We have accelerated the natural rate of extinction of species between a thousand and ten thousand times. Each of these losses makes the intricate web that sustains life on our planet more fragile. That is dangerous, and it makes Homo sapiens more vulnerable.
A related issue, and relevant to all people on Earth, is the latest and most grim report of the Intergovernmental Panel on Climate Change (IPCC). This definitive report should have caused a wave of global concern. The future seems increasingly difficult due to misinformation, the addiction to fossil fuels and the wasteful consumption of developed countries. At the national level, our leaders would be wise to read the IPCC report – although it seems unlikely that they will – as it outlines very significant and grave scenarios for Guatemala due to climate change: “Indirectly, the risk of violent conflict in the form of civil war and between communities may increase due to the amplifying of factors known to instigate conflict such as poverty and economic disruption.”

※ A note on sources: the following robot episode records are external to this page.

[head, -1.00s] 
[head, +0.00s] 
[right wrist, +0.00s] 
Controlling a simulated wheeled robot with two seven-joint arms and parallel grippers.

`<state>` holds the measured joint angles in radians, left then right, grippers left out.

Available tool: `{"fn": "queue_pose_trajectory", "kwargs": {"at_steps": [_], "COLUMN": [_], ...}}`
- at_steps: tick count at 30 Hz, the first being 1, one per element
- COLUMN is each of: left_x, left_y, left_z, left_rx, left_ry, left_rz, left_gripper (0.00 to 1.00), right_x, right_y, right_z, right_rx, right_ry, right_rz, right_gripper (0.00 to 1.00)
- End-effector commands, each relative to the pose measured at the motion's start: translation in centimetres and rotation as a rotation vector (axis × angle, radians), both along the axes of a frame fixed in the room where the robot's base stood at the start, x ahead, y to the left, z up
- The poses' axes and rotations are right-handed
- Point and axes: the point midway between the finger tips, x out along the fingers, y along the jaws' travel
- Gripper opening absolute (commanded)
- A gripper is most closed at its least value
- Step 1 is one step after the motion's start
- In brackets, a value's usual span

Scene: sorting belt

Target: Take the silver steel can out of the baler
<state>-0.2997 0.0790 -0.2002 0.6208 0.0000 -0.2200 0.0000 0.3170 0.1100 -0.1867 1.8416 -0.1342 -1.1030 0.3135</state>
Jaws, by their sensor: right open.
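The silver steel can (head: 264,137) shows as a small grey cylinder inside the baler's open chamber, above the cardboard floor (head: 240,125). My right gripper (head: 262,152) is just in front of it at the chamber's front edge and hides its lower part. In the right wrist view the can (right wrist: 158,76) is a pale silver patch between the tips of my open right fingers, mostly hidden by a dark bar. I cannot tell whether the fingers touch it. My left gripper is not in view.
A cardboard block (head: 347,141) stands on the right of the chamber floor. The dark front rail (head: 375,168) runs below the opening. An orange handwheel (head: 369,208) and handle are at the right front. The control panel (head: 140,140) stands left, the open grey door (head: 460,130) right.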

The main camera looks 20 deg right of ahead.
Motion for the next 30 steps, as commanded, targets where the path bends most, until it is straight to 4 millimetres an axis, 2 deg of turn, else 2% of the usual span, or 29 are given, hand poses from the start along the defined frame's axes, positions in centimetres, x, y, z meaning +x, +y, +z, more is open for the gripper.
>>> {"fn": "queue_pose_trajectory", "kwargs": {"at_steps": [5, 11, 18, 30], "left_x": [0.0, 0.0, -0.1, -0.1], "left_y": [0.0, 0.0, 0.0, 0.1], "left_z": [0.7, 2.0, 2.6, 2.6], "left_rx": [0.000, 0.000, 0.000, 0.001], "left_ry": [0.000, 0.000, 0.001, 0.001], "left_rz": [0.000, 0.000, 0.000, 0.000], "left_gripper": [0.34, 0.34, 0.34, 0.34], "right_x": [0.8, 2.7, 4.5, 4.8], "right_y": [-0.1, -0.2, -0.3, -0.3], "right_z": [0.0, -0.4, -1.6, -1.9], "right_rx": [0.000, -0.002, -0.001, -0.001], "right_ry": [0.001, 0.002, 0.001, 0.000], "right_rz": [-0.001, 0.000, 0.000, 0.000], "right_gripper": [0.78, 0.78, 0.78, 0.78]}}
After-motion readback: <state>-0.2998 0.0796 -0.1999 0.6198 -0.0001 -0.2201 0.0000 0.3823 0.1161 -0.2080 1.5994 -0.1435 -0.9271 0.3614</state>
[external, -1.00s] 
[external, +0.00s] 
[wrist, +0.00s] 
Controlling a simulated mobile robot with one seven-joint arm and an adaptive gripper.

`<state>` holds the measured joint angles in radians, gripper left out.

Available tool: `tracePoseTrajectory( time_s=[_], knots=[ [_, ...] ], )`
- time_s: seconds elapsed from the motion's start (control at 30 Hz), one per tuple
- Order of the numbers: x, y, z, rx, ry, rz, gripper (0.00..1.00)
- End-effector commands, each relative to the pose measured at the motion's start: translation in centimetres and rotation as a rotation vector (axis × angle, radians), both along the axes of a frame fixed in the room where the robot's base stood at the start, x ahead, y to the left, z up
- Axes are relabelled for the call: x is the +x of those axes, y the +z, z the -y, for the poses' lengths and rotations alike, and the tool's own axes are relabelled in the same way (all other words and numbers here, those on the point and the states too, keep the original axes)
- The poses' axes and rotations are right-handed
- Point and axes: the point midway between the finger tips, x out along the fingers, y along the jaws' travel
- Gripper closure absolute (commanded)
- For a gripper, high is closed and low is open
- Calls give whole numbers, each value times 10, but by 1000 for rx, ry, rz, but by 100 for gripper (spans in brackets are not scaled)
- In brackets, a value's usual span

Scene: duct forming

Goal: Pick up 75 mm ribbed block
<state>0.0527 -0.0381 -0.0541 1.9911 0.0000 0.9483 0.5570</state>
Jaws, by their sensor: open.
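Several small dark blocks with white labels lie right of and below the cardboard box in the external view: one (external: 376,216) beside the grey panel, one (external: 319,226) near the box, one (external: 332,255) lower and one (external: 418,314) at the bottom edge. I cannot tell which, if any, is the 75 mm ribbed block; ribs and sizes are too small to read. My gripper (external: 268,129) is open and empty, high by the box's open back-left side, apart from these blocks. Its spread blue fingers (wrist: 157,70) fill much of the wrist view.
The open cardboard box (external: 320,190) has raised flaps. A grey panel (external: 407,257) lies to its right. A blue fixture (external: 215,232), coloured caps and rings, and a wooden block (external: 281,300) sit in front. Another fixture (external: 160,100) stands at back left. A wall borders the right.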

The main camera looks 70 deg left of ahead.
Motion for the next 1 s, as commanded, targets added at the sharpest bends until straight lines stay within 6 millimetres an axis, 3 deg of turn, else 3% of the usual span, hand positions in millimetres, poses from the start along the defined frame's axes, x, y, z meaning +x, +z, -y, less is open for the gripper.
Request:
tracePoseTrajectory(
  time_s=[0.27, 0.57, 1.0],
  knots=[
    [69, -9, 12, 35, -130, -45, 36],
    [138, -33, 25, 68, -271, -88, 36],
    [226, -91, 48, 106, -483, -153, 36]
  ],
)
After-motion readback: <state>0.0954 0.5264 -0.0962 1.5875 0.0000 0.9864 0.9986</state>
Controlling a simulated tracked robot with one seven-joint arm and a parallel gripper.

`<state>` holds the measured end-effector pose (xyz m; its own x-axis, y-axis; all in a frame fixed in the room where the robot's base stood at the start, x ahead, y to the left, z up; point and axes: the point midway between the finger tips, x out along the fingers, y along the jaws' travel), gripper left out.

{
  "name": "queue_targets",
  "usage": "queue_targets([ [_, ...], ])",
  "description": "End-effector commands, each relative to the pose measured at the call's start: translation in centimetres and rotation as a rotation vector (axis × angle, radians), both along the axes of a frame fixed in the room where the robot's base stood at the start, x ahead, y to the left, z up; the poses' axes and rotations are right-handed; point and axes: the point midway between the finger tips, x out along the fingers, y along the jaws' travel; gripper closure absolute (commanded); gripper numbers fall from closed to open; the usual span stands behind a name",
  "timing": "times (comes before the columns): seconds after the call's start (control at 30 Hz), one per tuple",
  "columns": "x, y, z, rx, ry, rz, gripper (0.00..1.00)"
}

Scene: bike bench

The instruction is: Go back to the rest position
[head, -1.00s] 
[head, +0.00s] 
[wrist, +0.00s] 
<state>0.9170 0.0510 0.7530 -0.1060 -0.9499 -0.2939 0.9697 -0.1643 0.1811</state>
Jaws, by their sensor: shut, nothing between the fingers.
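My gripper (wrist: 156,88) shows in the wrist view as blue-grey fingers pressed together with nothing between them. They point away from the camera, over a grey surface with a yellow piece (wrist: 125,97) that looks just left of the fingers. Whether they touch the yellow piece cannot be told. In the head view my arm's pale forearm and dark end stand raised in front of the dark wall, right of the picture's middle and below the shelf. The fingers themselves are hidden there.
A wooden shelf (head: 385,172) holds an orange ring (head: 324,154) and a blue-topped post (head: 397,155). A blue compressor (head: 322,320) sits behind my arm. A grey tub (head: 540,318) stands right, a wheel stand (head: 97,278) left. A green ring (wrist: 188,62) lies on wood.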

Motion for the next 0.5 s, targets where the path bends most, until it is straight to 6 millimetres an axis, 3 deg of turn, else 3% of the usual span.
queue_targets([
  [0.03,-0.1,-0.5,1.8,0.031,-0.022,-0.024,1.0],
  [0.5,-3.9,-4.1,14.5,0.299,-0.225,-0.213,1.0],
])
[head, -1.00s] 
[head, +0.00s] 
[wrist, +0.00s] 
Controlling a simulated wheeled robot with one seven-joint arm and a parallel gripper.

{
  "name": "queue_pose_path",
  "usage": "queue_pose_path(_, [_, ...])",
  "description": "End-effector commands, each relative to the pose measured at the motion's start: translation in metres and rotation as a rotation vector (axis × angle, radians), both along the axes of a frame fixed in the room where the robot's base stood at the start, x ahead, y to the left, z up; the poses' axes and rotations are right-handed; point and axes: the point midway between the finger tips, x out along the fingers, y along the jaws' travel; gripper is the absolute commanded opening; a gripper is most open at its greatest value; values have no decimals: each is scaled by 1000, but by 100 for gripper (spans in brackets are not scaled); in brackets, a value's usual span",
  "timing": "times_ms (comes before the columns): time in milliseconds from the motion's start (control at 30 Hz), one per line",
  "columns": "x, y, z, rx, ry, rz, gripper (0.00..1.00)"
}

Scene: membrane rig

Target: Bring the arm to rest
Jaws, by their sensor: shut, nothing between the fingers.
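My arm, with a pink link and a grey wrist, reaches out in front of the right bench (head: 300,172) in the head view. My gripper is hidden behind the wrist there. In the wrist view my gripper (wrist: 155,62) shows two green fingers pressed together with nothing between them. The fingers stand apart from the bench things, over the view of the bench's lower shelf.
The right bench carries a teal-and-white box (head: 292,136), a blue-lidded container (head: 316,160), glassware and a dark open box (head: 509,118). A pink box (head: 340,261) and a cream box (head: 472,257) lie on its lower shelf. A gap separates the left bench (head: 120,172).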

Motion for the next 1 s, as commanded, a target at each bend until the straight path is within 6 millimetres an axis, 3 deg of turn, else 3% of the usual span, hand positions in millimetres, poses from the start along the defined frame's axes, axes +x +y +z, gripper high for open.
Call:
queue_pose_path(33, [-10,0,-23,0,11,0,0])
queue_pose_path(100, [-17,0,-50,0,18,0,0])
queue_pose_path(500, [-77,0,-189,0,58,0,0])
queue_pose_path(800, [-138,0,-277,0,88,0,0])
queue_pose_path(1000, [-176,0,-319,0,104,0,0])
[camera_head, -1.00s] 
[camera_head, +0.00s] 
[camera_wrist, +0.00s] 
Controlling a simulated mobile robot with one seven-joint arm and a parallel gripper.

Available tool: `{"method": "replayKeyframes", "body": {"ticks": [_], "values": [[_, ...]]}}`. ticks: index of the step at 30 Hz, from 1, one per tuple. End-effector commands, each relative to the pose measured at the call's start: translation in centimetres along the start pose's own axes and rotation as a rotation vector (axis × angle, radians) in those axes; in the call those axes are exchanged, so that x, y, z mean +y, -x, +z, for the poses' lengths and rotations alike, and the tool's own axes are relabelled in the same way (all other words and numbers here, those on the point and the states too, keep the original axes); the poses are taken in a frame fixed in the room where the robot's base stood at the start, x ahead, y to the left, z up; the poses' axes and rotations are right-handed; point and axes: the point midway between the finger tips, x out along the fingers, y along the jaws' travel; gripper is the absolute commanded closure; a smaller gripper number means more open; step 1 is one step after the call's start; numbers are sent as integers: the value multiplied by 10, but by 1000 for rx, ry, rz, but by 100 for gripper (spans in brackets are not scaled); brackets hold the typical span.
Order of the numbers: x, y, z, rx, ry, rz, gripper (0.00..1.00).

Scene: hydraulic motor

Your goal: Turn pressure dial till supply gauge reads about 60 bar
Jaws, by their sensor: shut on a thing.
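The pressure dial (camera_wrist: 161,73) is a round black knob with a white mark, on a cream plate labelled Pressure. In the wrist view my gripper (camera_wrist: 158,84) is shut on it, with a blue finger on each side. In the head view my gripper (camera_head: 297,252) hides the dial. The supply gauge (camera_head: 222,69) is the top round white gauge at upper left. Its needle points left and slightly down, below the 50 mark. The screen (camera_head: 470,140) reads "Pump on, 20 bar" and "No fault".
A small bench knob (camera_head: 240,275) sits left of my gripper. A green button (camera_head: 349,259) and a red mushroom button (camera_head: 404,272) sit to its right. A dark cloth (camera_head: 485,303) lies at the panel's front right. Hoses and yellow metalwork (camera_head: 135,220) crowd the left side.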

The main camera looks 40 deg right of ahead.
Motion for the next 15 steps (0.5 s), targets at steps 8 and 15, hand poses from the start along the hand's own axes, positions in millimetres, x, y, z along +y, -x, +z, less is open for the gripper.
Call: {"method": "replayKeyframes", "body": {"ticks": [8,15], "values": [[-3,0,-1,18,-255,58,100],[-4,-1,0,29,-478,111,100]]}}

An important event that occurred lately and went rather unnoticed, is the request made by the Council of the Maya-Sipakapense, on March 25th, to the Third Civil Chamber, to cancel the Los Chocoyos mining license that the General Director of Mining of the Ministry of Mines and Energy (MEM) granted to EntreMares – which means to Goldcorp – on April 30, 2012. They still look to the justice system to resolve disputes! Because, again, [by granting this license] the Government of Guatemala cynically violated the rights of indigenous people in Sipakapa where, in 2005, the famous consultation took place in which 99% of people said NO to mining on their territory, as the land is legally registered to them in Xela. This is a new abuse perpetrated against vulnerable Guatemalan citizens by government officials for the benefit of Canadian mining corporations, even if the Third Chamber corrects MEM’s mistake.
Those who want to convert Guatemala into mining country – against the will of the majority of the population that opposes it – should reflect on the disaster they are building. People need water and energy to survive. Mining demands water – which it leaves contaminated – and lots of energy. Thanks to climate change there will be more and more drought. This will produce new conflicting interests; and all will be deeper and more violent. What will happen when there is no clean water in our country? Who will protect the State of Guatemala? Beware! For then, it will be too late to lament our loss.